Aux Bouffes du Nord, Denis Podalydès met en scène la pièce d’Ostrovski adaptée par Laurent Mauvignier avec une distribution remarquable
Beaucoup moins connu, et joué, en France que Tchekhov, Alexandre Ostrovski est considéré comme le fondateur du théâtre russe. En France, Bernard Sobel a présenté Cœur ardent, Innocents coupables et aussi Don, mécènes et adorateurs et Piotr Fomenko Loups et brebis avec ses acteurs russes et La Forêt, à la Comédie-Française avec… Denis Podalydès. Celui-ci s’en souvient dans sa mise en scène de L’orage. La pièce date de 1859, et se déroule dans une petite ville de province, sur les bords de la Volga. L’auteur, qui avait beaucoup fréquenté les tribunaux de commerce, au contact des marchands, y expose un tableau humain assez noir, et inerte.

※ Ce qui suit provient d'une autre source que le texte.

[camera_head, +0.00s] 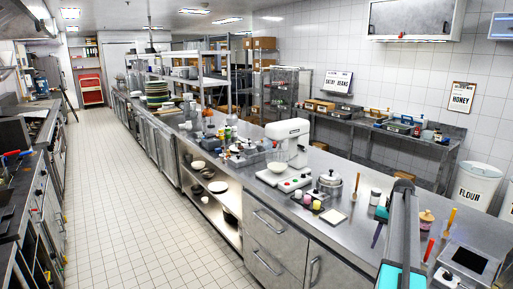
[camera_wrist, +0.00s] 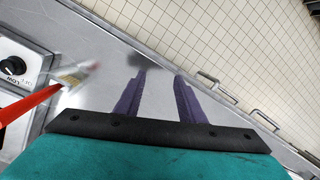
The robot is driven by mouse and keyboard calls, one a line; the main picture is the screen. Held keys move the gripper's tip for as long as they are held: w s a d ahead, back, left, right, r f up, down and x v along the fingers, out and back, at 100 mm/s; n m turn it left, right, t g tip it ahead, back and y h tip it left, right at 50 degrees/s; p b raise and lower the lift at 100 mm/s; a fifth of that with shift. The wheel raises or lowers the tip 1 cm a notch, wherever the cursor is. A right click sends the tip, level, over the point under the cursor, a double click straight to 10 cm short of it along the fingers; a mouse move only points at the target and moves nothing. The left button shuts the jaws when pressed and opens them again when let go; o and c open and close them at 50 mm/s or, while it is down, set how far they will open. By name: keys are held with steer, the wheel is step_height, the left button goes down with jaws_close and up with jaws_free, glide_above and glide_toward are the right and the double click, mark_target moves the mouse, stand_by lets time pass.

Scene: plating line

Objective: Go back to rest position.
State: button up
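My gripper (camera_wrist: 161,78) shows in the wrist view as two purple fingers ahead of a black plate and a teal body. The fingers stand apart with nothing between them, so it is open and empty. It points over the steel counter (camera_wrist: 100,50), towards the counter's edge. In the head view my grey and teal arm (camera_head: 400,240) reaches over the near right part of the counter.
A brush with a red handle (camera_wrist: 30,105) and a dial device (camera_wrist: 14,66) lie left of my fingers. A stand mixer (camera_head: 291,140), small pots and jars crowd the counter (camera_head: 335,238). Drawer handles (camera_wrist: 265,120) stick out along its front. The tiled aisle (camera_head: 110,180) is clear.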

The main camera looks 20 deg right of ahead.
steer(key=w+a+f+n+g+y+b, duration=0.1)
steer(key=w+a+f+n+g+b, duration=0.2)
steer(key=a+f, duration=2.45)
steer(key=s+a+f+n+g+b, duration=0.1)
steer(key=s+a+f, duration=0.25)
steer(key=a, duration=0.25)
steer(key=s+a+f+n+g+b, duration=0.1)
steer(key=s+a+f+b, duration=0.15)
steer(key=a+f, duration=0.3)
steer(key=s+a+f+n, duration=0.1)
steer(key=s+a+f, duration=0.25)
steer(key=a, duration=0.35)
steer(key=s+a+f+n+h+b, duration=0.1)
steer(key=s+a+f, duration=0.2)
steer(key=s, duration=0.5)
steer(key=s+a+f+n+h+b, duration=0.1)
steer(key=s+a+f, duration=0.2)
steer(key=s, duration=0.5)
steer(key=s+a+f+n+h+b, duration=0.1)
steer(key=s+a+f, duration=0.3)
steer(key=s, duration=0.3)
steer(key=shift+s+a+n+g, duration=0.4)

Seul le personnage de Kouliguine (magnifique Philippe Duclos), philosophe qui sait voir la beauté des choses et des paysages, apporte des moments de grâce dans une petite société où règne la violence des rapports. Car les esprits sont mesquins, et les personnages veules, âpres, sans grandes aspirations. Dans cette variété de personnages qui donne à la pièce sa vitalité, il y a une veuve terrible qui fait régner la terreur dans sa maison, au risque de conduire sa belle-fille vers des extrêmes. Justement, son mari doit s’absenter pour un voyage, et « Dieu seul sait ce qui peut se passer dans la tête des femmes emmurées. »
Des chants mélancoliques
Cette humanité sans espoir – « ce pauvre peuple qui ne voit qu’avec les yeux de la peur » selon Kouliguine- est replacée par Podalydès dans les années 1990. Peu importe. C’est en accord avec l’adaptation du texte par Laurent Mauvignier. La scénographie, signée Eric Ruf, occupée en grande partie par une majestueuse photo panoramique de la Volga (signée du paysagiste Thibault Cuisset), découpe et redistribue habilement les lieux. Le travail du son est équilibré et subtil, avec des chants mélancoliques parfaitement interprétés par tous. Quant à l’orage annoncé, il arrive, restitué et maîtrisé par Bernard Vallery. Parmi la distribution, Thibault Vinçon est un Kabanov lâche et ivrogne à souhait, Dominique Parent un Dikoï avare et violent, Francis Leplay et Geert van Herwijnen sont très justes. Mais les comédiennes sont les plus remarquables : Leslie Menu, espiègle, Nada Strancar, à l’autorité sans pareil, Cécile Brune, avec sa formidable vitalité, et Mélodie Richard, magnifique dans tous les registres, les moindres intonations.
L’Orage * *
Théâtre des Bouffes du Nord, 17 bis, bd de la Chapelle, Paris 10e. Tél. 01 46 07 34 50. www.bouffesdunord.com Jusqu’au 29 janvier. Théâtre des Célestins, Lyon, du 8 au 18 mars, Maison de la culture de Nevers, 24 mars, Scène nationale d’Albi, 28 et 29 mars, Le Parvis, Tarbes, 2 et 3 avril, Théâtre de Caen, 6 et 7 avril, Théâtre Saint-Louis, Pau, 25 et 26 avril.